She did not disappoint at all.

I knocked out one session of notes - the other sessions I attended did not garner anything interesting to write down. Read on for the notes on architecting serverless apps at scale.

SVS407: Architecting and operating resilient serverless apps at scale

Lessons learned, under the hood, techniques for serverless architecting

Overload

Bank teller analogy used throughout presentation.

  • You can parallelism a system to the point where contention becomes the bottleneck

  • Servers are too optimistic

** Clients timeout & retry -> creates a cascading failure (brownout)

** Try to never get into this scenario

** Cheaply reject excess work.

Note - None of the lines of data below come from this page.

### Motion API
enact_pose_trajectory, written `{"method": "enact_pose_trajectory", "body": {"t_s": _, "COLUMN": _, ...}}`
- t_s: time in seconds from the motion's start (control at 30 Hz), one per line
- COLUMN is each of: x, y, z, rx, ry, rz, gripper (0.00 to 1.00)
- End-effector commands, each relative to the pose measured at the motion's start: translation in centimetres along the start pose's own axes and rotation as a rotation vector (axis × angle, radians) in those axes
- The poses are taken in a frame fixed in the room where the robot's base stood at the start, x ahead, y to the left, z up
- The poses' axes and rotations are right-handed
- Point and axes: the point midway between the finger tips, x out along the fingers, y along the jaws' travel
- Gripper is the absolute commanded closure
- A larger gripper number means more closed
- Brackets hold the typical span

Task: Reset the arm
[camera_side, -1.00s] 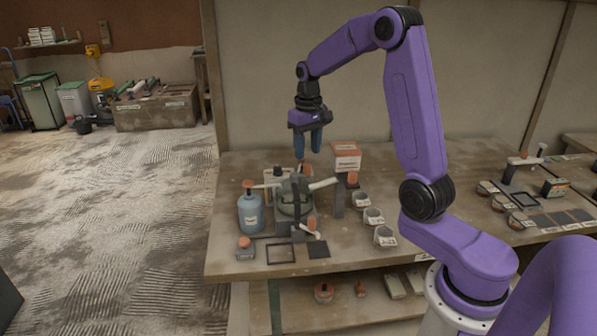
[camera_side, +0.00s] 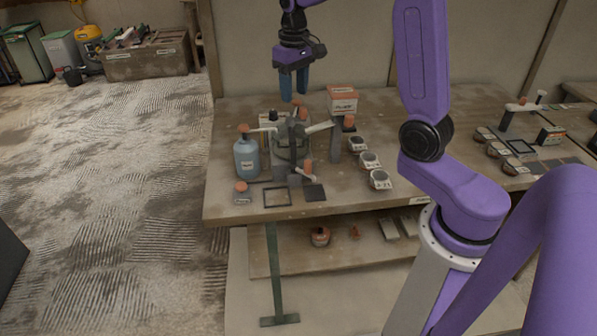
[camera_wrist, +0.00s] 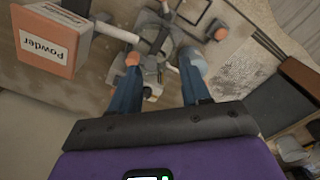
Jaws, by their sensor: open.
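My purple gripper (camera_side: 294,97) hangs above the bench (camera_side: 225,205), its two blue fingers pointing down, apart and empty. In the wrist view the fingers (camera_wrist: 158,78) are also spread with nothing between them. Below is a grey clamp-like apparatus (camera_side: 292,150) with pale handles and orange knobs. The fingertips are above its back part; the exact gap is hard to tell. An orange and white box (camera_side: 342,100) stands right of the gripper; the wrist view shows this box (camera_wrist: 48,42), labelled Powder, at upper left.
A blue-grey bottle (camera_side: 247,158) with an orange cap stands left of the apparatus. Several small labelled pots (camera_side: 369,161) line its right. A black square frame (camera_side: 277,197) and a dark plate (camera_side: 314,193) lie in front. Open air surrounds the gripper on the left.

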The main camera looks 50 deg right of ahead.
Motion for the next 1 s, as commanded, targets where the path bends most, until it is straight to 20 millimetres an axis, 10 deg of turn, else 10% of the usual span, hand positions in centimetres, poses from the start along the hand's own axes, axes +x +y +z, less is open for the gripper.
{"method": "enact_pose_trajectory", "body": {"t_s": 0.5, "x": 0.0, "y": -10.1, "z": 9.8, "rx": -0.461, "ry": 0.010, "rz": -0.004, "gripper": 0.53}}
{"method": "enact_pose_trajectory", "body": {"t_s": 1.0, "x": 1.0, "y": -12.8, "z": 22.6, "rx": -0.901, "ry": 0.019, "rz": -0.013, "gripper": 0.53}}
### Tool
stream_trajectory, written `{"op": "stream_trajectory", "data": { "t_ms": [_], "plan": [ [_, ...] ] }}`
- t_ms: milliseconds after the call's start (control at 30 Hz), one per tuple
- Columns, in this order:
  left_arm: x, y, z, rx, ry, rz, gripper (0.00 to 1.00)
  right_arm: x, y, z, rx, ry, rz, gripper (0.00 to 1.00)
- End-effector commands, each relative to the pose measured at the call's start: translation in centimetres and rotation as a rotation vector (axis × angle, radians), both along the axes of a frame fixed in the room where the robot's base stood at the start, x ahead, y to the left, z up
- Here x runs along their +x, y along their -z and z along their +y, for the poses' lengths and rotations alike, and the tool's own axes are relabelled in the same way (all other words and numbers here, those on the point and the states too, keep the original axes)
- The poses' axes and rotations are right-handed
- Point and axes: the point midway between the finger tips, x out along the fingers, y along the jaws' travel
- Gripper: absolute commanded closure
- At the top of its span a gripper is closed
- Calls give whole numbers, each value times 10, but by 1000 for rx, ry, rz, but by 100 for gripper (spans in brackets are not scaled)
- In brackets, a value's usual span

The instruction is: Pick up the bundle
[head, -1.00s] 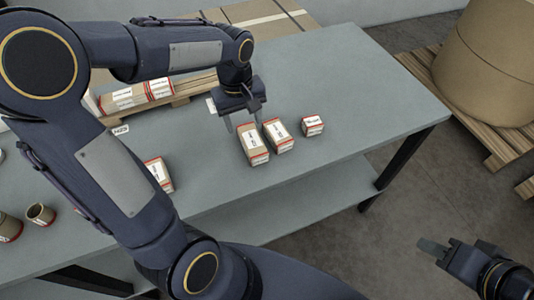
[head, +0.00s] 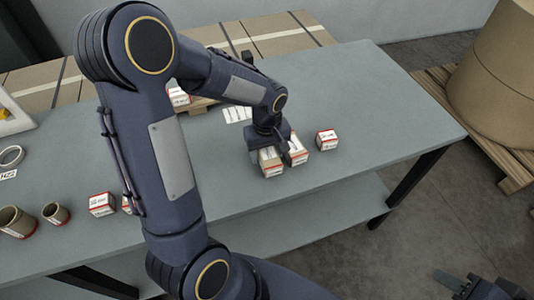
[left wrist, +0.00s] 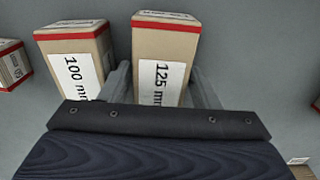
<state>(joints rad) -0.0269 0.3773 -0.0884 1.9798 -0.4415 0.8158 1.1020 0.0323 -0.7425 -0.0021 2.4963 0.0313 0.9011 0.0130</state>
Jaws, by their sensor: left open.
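Nothing in view is labelled as a bundle. Several kraft cartons with red bands stand on the grey table (head: 390,95). My left gripper (head: 276,150) is open over the left carton (head: 272,168) of a close pair. In the left wrist view, the gripper fingers (left wrist: 162,88) straddle this carton, marked 125 mm (left wrist: 165,50). A 100 mm carton (left wrist: 75,60) stands beside it, outside the fingers; it also shows in the head view (head: 299,157). Contact of the fingers with the carton cannot be told. My right gripper (head: 455,285) is partly visible at the lower right; its jaws are unclear.
A smaller carton (head: 327,139) stands right of the pair. Another carton (head: 101,204) and cardboard tubes (head: 17,221) are at the left. A large brown roll (head: 495,75) sits on a pallet beyond the table. The table's right part is clear.

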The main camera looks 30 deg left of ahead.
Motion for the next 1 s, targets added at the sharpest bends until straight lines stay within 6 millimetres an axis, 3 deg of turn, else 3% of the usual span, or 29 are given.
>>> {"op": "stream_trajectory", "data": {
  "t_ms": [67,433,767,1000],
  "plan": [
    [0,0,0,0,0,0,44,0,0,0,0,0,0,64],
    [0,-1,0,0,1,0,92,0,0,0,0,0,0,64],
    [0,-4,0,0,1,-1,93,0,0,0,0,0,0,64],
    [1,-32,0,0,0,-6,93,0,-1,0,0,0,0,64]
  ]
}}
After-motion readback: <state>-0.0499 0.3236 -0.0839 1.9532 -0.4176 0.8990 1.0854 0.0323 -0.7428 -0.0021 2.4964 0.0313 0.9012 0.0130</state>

Prefer to reject requests.

** Servers do not know when clients have timed out, causing wasted work

** Server-side timeouts in Lambda - use them to minimize server waste

*** What is client sends an expensive request?

*** Bounded work - input size validation & checkpointing

  • Lambda execution environment - each request gets its own execution environment

  • More bank analogies: database vs. caching

  • Dependency isolation in Lambda

** Cold invoke vs. warm invoke. A cold invoke goes all the way to placement manager for placement to spin up execution, therefore slightly slower. Warm invoke does not go the extra step and uses existing resources in the execution environment.

** Warm invoke > cold invoke

  • Queue backlogs are bad

** FIFO vs LIFO. Make FIFO behave like LIFO. Use 2 SQS queues: high priority vs low priority. In a chat app, all requests are high priority. Put some messages into low priority.

** Use TTL and drop expired messages

** Use dead-letter SQS as a lambda timeout (new)

  • Use polling

** But polling is not free

  • Use shuffle-sharing (look up this documentation)

** Fixed number of N queues